┌─ Collected material

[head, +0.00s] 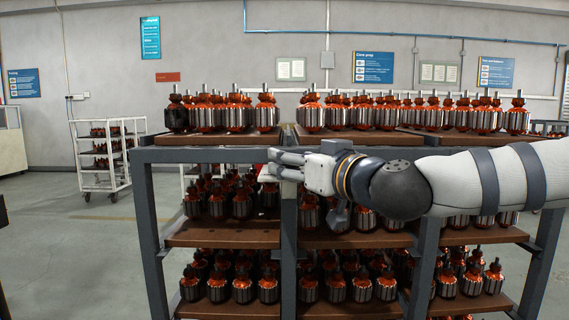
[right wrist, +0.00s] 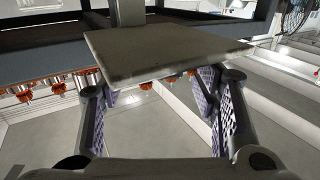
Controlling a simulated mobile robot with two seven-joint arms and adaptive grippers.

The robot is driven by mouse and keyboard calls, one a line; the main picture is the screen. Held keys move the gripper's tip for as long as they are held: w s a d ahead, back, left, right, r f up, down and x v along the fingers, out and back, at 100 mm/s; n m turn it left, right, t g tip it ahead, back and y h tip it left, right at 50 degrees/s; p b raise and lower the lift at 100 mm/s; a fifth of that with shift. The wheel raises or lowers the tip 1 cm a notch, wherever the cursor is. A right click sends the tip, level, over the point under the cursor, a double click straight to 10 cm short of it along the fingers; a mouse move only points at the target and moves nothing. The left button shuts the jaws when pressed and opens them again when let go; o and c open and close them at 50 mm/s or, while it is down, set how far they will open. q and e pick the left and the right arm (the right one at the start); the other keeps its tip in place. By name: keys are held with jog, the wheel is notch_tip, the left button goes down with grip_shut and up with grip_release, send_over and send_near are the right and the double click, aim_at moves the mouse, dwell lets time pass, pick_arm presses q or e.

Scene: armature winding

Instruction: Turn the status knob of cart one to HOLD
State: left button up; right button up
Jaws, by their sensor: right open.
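Cart one, taken as the dark grey rack (head: 145,220) with brown shelves of copper-wound armatures, stands in front of me in the head view. My right gripper (head: 274,165) reaches in from the right, in front of the rack's upper edge near an upright. In the right wrist view my right gripper (right wrist: 160,95) is open, its two patterned finger pads apart. A flat grey-brown plate (right wrist: 165,52) lies across the view just beyond and between the fingers; I cannot tell whether they touch it. No status knob or HOLD mark can be made out. My left gripper is not in view.
Armatures (head: 237,112) stand in rows on the top trays. A white cart (head: 100,160) with more armatures is at the back left. Blue boards (head: 373,67) hang on the grey wall. Floor (head: 75,240) left of the rack is clear.

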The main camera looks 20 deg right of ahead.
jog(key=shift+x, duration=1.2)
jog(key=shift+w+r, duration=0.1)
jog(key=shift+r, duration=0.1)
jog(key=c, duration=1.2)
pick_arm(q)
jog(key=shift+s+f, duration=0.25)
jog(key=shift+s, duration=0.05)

└─

#### [Written request]
Going down the listing above, begin printing at the line with "Instruction: Turn the" and finish with the line with "State: left button up; right button up", exactly as they appear.

#### [Response]
Instruction: Turn the status knob of cart one to HOLD
State: left button up; right button up

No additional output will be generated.